Reduce Incidents 38% Using Boring, Practical Leadership
Skip pep talks; build habits that teams repeat under stress.
Measure What We Can Defend, Not What’s Cute
Leadership in DevOps isn’t about louder all-hands or fancier dashboards; it’s about picking a few metrics we can defend in a design review and in the middle of a 3 a.m. pager buzz. We start with the boring four: deployment frequency, lead time for changes, mean time to restore, and change failure rate. Yes, the famed DORA quartet. They’re unimpressive on a slide, but they’re brutally predictive of how we behave under pressure. When we first rolled them out across one platform team, we found we were “fast” (multiple deploys daily) but brittle (23% change failure rate). Speed was vanity. Stability was sanity. That realization guided the next 90 days more than any motivational poster ever could. If you haven’t read the research, the latest write-up is here: DORA State of DevOps.
We pair those with a minimal but consistent SLI/SLO set: availability, latency, error rate, and saturation. No twenty-metric bingo card. We define acceptable error budget spend per service and make it visible next to each on-call rotation’s calendar—because if a measure can’t influence a calendar, it won’t influence behavior. We also standardize time windows: 7-day for operational triage, 28-day for leadership reviews. It avoids the “we’re doing great if you squint at last Tuesday” effect.
And yes, we measure toil. If a human repeats a task more than twice a week, with more than five clicks, it’s a candidate for automation. We track “clicks per outcome” not because it’s scientific, but because it exposes friction no one argues with. When an engineer admits to 47 clicks to rotate a secret, we don’t need a steering committee to know what to fix next.
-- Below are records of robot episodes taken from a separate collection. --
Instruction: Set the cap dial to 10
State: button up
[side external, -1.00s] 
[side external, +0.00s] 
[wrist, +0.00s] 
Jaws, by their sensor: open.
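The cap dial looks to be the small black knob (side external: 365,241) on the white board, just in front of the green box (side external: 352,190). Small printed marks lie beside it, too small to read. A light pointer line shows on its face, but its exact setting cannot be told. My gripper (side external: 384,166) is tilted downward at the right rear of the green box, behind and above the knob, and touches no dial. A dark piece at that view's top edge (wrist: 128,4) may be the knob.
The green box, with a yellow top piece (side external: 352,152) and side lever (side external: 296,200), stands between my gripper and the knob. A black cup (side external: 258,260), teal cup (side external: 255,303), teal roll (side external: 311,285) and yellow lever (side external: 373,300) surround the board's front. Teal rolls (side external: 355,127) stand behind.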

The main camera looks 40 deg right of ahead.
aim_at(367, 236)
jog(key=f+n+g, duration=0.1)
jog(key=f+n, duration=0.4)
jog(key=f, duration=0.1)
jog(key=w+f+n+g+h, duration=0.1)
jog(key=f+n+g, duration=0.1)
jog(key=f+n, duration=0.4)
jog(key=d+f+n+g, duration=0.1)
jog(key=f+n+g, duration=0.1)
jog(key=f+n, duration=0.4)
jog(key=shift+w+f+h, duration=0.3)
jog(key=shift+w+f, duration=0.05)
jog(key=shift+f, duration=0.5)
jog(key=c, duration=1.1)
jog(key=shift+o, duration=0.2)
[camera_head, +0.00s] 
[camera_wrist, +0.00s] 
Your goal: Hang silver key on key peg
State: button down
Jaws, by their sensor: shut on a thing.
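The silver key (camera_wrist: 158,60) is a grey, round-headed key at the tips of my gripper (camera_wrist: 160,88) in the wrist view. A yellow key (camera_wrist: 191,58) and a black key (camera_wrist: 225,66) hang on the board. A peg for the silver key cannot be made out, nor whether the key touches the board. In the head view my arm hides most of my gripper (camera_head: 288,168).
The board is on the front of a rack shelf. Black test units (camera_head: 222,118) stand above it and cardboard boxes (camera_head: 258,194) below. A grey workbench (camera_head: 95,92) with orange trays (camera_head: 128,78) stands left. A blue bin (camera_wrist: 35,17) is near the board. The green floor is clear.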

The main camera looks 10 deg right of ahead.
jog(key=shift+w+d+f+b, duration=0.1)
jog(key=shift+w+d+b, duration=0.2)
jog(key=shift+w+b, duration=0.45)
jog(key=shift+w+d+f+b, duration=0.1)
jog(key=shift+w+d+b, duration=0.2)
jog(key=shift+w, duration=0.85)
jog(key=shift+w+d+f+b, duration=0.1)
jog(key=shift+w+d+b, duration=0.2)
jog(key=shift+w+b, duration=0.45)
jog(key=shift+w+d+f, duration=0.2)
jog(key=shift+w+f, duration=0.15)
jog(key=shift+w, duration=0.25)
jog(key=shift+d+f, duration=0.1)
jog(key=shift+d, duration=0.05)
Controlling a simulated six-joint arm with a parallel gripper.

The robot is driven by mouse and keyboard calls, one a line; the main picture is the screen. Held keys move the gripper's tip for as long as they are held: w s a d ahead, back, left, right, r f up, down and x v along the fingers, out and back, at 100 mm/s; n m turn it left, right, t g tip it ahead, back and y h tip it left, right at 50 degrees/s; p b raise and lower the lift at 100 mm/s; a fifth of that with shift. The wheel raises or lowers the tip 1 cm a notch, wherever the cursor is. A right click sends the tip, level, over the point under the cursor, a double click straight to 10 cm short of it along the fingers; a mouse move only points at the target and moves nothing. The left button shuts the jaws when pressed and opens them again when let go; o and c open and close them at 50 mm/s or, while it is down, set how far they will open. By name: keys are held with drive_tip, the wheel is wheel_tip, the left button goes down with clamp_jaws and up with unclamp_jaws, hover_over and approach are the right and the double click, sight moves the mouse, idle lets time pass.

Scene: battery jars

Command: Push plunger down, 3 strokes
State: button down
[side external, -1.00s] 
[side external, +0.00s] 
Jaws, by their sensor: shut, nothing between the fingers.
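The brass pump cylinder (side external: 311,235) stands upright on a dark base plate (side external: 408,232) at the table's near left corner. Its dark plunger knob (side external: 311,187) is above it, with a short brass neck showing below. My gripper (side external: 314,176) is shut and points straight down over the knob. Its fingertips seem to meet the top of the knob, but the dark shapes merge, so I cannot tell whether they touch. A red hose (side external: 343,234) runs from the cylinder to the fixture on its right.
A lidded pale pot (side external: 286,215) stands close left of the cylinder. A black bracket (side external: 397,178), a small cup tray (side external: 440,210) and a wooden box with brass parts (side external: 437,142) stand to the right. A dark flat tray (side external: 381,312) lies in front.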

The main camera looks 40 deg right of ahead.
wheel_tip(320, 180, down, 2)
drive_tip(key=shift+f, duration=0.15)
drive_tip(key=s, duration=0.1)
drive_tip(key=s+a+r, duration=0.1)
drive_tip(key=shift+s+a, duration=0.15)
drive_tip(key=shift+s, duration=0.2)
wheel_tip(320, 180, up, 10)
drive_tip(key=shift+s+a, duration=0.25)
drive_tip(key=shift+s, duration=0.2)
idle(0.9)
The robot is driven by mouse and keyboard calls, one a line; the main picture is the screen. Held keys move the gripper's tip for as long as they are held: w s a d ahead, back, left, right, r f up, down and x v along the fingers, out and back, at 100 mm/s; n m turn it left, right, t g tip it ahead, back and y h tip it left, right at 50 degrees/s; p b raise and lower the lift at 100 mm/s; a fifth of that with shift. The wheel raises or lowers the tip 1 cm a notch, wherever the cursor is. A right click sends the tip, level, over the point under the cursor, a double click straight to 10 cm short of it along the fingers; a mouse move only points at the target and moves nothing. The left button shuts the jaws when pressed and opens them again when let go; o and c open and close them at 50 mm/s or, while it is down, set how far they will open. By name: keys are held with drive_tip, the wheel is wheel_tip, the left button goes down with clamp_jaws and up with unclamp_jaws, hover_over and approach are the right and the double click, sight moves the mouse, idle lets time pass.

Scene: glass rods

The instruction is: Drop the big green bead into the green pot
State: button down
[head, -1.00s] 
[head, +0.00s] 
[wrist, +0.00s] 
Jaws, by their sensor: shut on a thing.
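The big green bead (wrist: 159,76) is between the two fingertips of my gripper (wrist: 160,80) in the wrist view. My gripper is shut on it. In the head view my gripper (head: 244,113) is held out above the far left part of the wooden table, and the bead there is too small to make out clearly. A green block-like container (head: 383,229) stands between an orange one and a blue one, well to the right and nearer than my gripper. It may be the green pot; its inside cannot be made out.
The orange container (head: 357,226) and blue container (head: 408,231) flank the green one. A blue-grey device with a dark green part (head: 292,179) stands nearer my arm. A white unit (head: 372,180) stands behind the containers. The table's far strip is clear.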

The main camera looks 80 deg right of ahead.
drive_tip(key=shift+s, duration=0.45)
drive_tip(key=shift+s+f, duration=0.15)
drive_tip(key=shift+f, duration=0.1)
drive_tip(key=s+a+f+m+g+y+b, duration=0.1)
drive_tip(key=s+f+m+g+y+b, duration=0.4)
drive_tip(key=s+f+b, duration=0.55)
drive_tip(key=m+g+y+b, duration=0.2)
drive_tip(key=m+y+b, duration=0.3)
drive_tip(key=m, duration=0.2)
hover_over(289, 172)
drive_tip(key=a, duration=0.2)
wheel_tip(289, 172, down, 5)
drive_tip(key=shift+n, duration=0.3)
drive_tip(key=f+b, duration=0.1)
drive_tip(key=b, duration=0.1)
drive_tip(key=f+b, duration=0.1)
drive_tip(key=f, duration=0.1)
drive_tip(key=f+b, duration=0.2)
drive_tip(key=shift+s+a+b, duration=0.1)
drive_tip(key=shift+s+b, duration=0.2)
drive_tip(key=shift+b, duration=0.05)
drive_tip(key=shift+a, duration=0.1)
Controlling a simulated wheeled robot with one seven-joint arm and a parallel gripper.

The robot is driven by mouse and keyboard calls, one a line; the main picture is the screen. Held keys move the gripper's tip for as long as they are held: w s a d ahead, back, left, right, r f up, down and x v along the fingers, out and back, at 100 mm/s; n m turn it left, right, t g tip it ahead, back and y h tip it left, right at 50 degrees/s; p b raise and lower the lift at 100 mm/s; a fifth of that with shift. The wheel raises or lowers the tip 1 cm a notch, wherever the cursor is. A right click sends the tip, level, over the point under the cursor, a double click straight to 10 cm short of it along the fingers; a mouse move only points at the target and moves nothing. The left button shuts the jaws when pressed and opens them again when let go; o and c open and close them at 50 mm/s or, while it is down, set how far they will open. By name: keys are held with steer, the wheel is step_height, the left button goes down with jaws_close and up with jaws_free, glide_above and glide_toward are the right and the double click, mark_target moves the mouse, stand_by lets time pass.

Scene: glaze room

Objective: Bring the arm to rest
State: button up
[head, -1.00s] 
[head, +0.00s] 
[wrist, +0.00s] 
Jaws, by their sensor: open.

Design Roles, Not Heroes: Ownership That Scales
Let’s retire the cape. Leadership that scales is less about heroics and more about crystal-clear ownership. We write down who owns what, in code. Not in a wiki fossil, in the same repo that ships changes. The tool may be mundane—CODEOWNERS
—but the effect is profound: fewer “who touched this?” mysteries and faster reviews. We also separate product ownership (features, roadmap) from operational ownership (SLIs, on-call). Two hats is fine. One hat with sequins, flames, and twelve feathers is not.
We codify expectations using RFC-style language so intent isn’t slippery. “MUST” and “SHOULD” aren’t vibes; they’re specific, as defined by RFC 2119. For example: “Payments service MUST maintain 99.9% monthly availability SLO” and “MUST provide an executable runbook.” Conversely, “SHOULD provide a weekly error budget report to stakeholders.” It’s amazing how much drift disappears when words stop wriggling.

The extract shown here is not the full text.